POLITISI TONTONLAH A QUIET PLACE

 

Berhati-hatilah dengan lisanmu, wahai insan/janganlah sampai mematuk dirimu, karena ia adalah ular/berapa banyak orang mati di kuburan gara gara lidahnya (Abdullah Azzam)

Barang siapa membicarakan sesuatu yang tidak benar atas diri seseorang, untuk mencemarkan kehormatannya dengan perkataan itu, maka Allah akan menahanya di neraka jahanam sampai dia dapat membuktikan kebenaran apa yang dia katakan mengenainya (HR At-Thabrani)

***

Film ini mustinya ditayangkan di senayan. Tempat suara berdengung dan berhamburan. Melalui bentuk yang beraneka rupa: debat, dialog hingga kecaman. Baiknya film ini ditonton pula oleh para penguasa. Yang kerapkali mengancam, melarang dan menghukum suara yang berbeda. Sesekali film ini dinikmati oleh para penceramah hingga motivator. Mereka yang dapat untung dari kemahiran bicara.

Dibuka dengan adegan yang padat ketegangan. Keluarga yang diseret dalam kesunyian. Takut menimbulkan suara saat memasuki sebuah toko yang kosong. Barang jualan porak poranda karena semua penghuni kota ditelan oleh monster. Monster itu akan memakan dengan rakus siapapun yang bersuara atau membunyikan sesuatu.

Bayangkan kalau monster itu hidup di tengah tengah kita. Tak banyak ceramah yang harus kita dengar. Tiap ceramah akan berbuah kematian. Tak ada lagi kegiatan yang mendatangkan massa. Pentas dangdut akan musnah, pertemuan akbar akan lenyap dan kampanye yang ribut hilang begitu saja. Kota tampak tenang, sunyi tapi mencekam.

Keluarga yang hanya berisi ayah, ibu dan dua anak. Tiap akan memulai aktivitas yang dipertimbangkan adalah suara. Jangan buat berisik dan hentikan semua yang mengeluarkan suara. Desain rumah dibuat tanpa suara: makanan masak dengan diasapi, lantai dilapisi agar tak berderit lalu musik didengar melalui headset. Meski penuh intimidasi tapi keluarga itu masih menyiratkan senyum.

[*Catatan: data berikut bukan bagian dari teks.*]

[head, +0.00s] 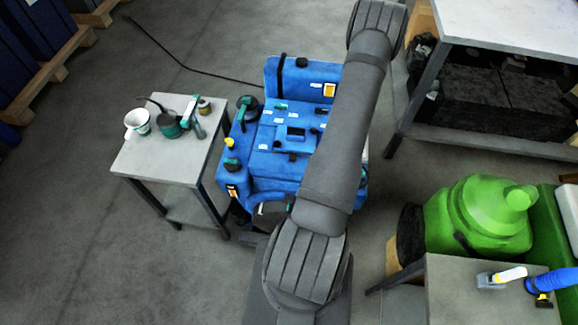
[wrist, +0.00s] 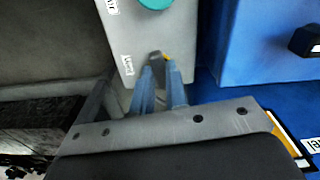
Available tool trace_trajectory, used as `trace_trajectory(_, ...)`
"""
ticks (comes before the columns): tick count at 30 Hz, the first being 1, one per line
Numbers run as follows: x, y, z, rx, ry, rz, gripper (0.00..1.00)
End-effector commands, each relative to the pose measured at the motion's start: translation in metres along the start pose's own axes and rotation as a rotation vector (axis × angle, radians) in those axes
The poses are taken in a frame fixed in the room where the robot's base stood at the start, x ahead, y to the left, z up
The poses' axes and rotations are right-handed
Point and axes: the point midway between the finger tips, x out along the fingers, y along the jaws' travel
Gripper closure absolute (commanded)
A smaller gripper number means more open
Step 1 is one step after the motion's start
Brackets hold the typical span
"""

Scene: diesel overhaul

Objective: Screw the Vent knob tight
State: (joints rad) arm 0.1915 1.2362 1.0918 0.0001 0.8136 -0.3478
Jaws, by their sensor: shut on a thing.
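In the wrist view, a small dark grey knob (wrist: 155,55) with a bit of yellow beside it sits on a light grey panel (wrist: 150,30). A small white label (wrist: 127,65) is just left of the knob, its text too blurred to read surely; I take this knob for the Vent knob. My gripper (wrist: 158,72) has its two blue-grey fingers shut on the knob, which is partly hidden between the tips. In the head view my arm hides the gripper and the knob beside the blue engine (head: 265,165).
A teal round knob (wrist: 155,3) is higher on the panel. The engine's blue side with a black part (wrist: 306,41) is to the right. In the head view, a small table (head: 150,165) with cups stands left, a workbench (head: 510,25) and a green machine (head: 480,215) right.

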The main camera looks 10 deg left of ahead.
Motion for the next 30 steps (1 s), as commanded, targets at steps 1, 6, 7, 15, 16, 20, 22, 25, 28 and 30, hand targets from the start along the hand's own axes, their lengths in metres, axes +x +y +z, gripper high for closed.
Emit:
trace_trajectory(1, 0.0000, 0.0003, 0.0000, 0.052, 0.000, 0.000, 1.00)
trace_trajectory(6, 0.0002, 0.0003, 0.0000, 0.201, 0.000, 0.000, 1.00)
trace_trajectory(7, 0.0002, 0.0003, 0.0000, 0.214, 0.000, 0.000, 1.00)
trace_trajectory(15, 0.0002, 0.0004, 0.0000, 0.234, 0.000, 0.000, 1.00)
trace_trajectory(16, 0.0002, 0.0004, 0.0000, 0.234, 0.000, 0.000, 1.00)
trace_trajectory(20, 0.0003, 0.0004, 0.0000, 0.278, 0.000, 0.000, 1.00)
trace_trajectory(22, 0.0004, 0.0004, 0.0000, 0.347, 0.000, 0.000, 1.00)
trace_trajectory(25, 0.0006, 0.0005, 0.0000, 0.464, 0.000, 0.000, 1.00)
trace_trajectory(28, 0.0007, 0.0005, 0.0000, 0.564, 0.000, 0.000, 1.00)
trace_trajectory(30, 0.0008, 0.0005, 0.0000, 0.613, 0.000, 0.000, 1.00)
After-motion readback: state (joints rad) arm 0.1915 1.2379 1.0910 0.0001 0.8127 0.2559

Mungkin itulah suasana yang kita rindukan belakangan ini. Keheningan yang tanpa kegaduhan. Kalau monster itu muncul hari ini kita tentu menuai banyak hikmah. Politisi yang omong seenakya akan dimakan lebih dulu. Disusul oleh para demagog yang suka sekali cetuskan kata-kata ancaman. Mungkin yang paling akhir adalah himpunan massa yang suka berteriak pada siapa pun yang dianggap berbeda.

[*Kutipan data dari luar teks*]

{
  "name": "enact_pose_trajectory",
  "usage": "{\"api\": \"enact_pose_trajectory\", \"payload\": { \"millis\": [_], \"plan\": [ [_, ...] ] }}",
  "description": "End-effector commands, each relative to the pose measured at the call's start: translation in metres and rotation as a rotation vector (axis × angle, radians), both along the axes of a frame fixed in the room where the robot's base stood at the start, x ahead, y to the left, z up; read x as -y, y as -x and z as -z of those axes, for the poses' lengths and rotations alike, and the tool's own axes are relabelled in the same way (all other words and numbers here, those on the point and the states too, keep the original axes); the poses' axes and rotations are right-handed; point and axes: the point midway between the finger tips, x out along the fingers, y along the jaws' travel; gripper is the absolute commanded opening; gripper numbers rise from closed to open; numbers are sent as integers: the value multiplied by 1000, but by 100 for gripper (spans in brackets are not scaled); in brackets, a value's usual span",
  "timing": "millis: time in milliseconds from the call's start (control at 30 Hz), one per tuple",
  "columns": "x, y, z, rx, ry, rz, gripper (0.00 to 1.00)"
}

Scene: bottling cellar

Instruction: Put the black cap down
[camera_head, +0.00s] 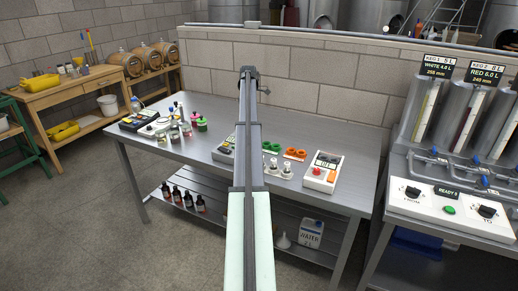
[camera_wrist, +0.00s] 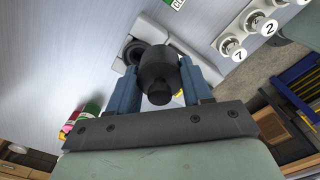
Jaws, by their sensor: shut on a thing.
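In the wrist view, my gripper (camera_wrist: 160,78) has its two blue fingers closed on the black cap (camera_wrist: 157,66), a dark cylinder with a narrower end toward the camera. Behind the cap is a grey and white device (camera_wrist: 188,62) with a dark round ring (camera_wrist: 133,50), partly covered by the cap. I cannot tell whether the cap touches it. In the head view my arm runs up the middle and hides the gripper and the cap.
The steel table (camera_head: 332,206) holds a white device (camera_head: 322,172) at right, green fittings (camera_head: 272,148), orange fittings (camera_head: 295,154) and small jars (camera_head: 186,129) at left. Numbered white posts (camera_wrist: 231,45) stand near the device in the wrist view. Bare table lies at front left.

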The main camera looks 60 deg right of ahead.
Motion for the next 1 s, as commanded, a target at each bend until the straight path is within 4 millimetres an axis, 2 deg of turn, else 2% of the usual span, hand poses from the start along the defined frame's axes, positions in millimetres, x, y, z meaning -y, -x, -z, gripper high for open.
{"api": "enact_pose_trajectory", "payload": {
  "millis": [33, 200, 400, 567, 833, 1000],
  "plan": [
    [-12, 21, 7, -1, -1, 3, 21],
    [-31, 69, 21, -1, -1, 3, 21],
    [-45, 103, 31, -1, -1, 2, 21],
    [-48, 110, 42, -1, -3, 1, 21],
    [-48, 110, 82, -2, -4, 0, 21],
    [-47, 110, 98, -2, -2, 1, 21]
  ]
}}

Monster itu tak bisa diatasi dengan diskusi. Tiap pendapat yang dikatakan dengan antuasias akan berbuah kematian. Monster itu juga tak bisa dihabisi dengan doa yang didengungkan secara massal. Karena suara yang terbit seperti pintu menuju kebinasaan.  Jika diibaratkan perjalanan maka monster itu membuat hidup musti dilewati dengan cara berbeda.

John Krasinski mungkin pernah lihat Jakarta Lawyer Club. Acara yang diasuh oleh Karni Ilyas yang selalu dipenuhi orang bicara. Simpang siur pendapat itu berlangsung berjam-jam. Banyak orang menyukai acara ini. Bisa dengar pendapat ahli hingga suara yang selalu bernada membela diri. Tapi dalam acara ini yang penting adalah bicara. Bicara saja dan bicara melulu. John Krasinski sutradara A Queit Place bisa saja berimaginasi: tiba-tiba monster keluar lalu memakan orang yang duduk di tiap meja.

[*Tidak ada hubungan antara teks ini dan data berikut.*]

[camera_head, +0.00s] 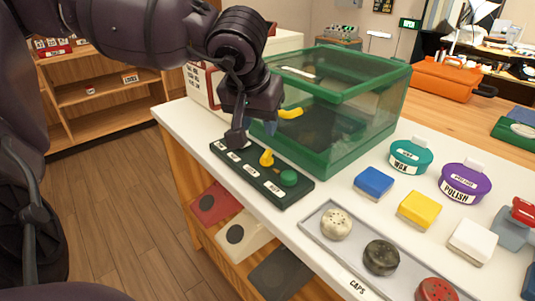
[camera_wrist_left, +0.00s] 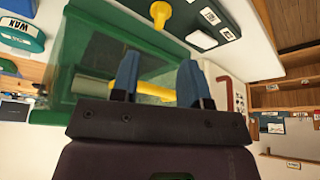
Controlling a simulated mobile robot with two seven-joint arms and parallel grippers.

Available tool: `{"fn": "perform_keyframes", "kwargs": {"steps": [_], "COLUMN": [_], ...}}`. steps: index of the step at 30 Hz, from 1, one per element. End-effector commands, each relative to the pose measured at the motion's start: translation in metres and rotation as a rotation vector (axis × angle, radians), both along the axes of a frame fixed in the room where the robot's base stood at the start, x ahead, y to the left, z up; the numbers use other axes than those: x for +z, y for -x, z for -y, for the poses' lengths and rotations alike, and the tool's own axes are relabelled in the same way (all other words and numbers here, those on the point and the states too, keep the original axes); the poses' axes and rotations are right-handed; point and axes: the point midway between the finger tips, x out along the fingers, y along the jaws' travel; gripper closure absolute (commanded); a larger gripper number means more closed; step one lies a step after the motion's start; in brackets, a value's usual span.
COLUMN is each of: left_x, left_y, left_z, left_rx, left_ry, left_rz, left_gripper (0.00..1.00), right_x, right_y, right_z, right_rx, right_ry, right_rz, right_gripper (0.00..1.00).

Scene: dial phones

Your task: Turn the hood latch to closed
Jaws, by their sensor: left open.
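The clear hood with a green frame (camera_head: 345,94) stands on the white counter; part of it shows in the left wrist view (camera_wrist_left: 60,75). A yellow latch handle (camera_head: 291,113) sticks out at its left side, partly hidden behind my gripper. In the left wrist view the yellow handle (camera_wrist_left: 155,91) crosses the space between the fingers; I cannot tell whether they touch it. My left gripper (camera_head: 254,132) is open, over the dark control panel and beside the hood; its blue fingers show in the wrist view (camera_wrist_left: 158,76). My right gripper is not in view.
A grey caps tray (camera_head: 311,222), blue block (camera_head: 374,182), yellow block (camera_head: 419,209), and wax (camera_head: 410,155) and polish (camera_head: 465,182) tins occupy the right.

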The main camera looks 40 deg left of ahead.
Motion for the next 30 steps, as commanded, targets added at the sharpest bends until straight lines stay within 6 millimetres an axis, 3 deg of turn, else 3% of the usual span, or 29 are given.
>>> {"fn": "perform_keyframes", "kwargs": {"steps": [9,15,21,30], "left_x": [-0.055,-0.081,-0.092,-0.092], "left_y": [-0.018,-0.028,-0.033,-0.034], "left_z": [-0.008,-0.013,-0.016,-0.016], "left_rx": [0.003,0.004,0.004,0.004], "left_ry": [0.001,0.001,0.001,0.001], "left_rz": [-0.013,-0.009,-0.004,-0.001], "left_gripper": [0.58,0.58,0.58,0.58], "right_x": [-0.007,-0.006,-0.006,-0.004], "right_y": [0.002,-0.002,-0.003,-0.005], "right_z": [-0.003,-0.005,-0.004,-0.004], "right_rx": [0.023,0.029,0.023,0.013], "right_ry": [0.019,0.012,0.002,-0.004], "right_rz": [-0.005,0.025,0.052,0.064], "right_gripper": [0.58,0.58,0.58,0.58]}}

Ruang teater tempat film ini diputar juga dilanda kesunyian. Para penonton tahu diri apa yang mustinya mereka perbuat: duduk, nikmati dan diam. Andai saja film ini ditonton oleh Amien Rais yang duduk bersebelahan dengan Luhut Binsar Pandjaitan: Insya Allah mereka akan saling berpegang tangan. Ketegangan film itu memberi pelajaran buat mereka berdua: hati-hatilah tiap mengatakan sesuatu karena ada monster yang bisa memburumu.

Sayangnya tak semua politisi suka film. Padahal A Queit Place memberi saran bijak buat mereka: suara itu bisa jadi sumber petaka. Kota dimana monster itu gentayangan telah jadi tempat yang murung, sepi dan berbahaya. Resep film ini tak sekedar menjual ketegangan. Tapi sinisme yang ditawarkan dengan cara arif: suara itu bisa jadi sumber petaka ketika digunakan dengan cara seenaknya.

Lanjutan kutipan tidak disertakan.